Construction of the gallery — classicism


The Palace at the beginning of the 20th century


Accommodation of the library

Historic photograph of the north wall of the Hercules Hall, still with all its windows but the side doors already walled in.
Late 19th century

Construction of the gallery — classicism

Some of the windows in the corner rooms of the first floor were walled in so as to create more display space. Four of the five doorways between the Grand Gallery and the Hercules Hall, and all window openings above them, were closed in order to create enough space to hang Rubens’ Decius Mus cycle in the Grand Gallery. This wall had previously been decorated like the outer wall of the hall, with the windows illuminating Pozzo’s ceiling fresco from the second side as well.

Changes were also made to the second floor, in particular the staircases. Some of Bellucci’s ceiling paintings, which had been removed from Bankgasse in 1819, were put on immediate display there as part of the museum. Rottmayr’s frescos in the stairways had suffered partial water damage and disappeared for nearly two centuries under two giant ceiling paintings, each with four satellites by Bellucci. The areas left uncovered were plastered over.
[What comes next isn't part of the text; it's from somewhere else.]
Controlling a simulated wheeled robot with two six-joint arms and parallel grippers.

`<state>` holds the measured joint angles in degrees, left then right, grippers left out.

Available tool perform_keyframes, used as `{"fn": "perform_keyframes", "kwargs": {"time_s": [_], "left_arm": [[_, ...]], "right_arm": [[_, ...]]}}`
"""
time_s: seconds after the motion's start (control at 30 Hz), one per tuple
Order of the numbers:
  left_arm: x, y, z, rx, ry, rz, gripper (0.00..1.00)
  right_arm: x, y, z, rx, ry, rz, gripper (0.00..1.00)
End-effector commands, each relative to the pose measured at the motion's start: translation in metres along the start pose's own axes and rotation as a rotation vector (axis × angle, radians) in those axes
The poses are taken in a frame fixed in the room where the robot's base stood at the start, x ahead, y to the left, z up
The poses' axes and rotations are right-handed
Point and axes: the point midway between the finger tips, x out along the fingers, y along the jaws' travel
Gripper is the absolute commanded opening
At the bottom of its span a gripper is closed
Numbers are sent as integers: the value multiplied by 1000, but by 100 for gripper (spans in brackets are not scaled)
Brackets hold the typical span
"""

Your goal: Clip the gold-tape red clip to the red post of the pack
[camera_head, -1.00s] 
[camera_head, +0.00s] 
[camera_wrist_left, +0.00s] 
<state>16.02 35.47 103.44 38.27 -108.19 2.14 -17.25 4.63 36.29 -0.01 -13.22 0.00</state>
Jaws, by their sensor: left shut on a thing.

Historic photograph of a gallery room in the Garden Palace with late gothic and renaissance works on display from the Princely Collections.
After 1900

Sample of the green colour used for the gallery rooms during the 19th century

The walls of the gallery rooms were painted in shades of green and blue, following a relatively uniform concept. Both a 1902 watercolour by Raimund von Stillfried and the earliest photographs confirm this. Objects were displayed in an unbelievable density, as was to be expected of a princely Kunstkammer. This would be compatible neither with today’s concept of a museum nor with current standards of safety or aesthetics.

Design for the neo-baroque stucco decoration of the fireplaces on the end walls of the Hercules Hall, early 20th century.


The Palace at the beginning of the 20th century

Periodic changes were made during the palace’s use as a museum. After the Hercules Hall had been decorated in a classicistic manner, the early 20th century saw these changes to the original baroque fabric reversed. Neo-baroque décor such as fireplaces and elaborate stuccowork on the end walls of the Hercules Hall were added. The five paintings by Franceschini hanging on the long wall were also added during these adaptations.

Plan for the decoration of stairway walls with ancient artefacts from the Princely Collections, fourth quarter of the 19th century
Archive of the Reigning Prince of Liechtenstein, Vienna


This period also saw plans to enhance the serenely classicist early nineteenth-century stucco ceilings of the stairways with magnificent baroque decor, in keeping with contemporary tastes. However, these plans were never brought to fruition.

Another project never to be realised was the decoration of the bare wall surfaces with pieces from the collection of ancient artefacts which still existed at that time.

Historic photograph of the library constructed in 1788–92 by Joseph Hardtmuth (1758–1816) shortly after the move to the Garden Palace in 1913


Accommodation of the library

Further major alterations were made necessary by the transfer of the library from the classicist Majoratshaus designed by Hardtmuth in Herrengasse, after this building had been evacuated, sold and finally surrendered for demolition in 1913. This library was housed in the Gentlemen’s Apartment on the ground floor of the Garden Palace.

Historic photograph of Hardtmuth's library at the Garden Palace after 1913

The library is the sole remaining element of one of the main works of early Austrian classicism and, together with the frescos by Rottmayr, forms a unique ensemble which has evolved over the centuries.

View of the Ladies’ Apartment with archive before being cleared in 2002

The archives were moved into the Ladies’ Apartment following installation of the necessary steel shelving units.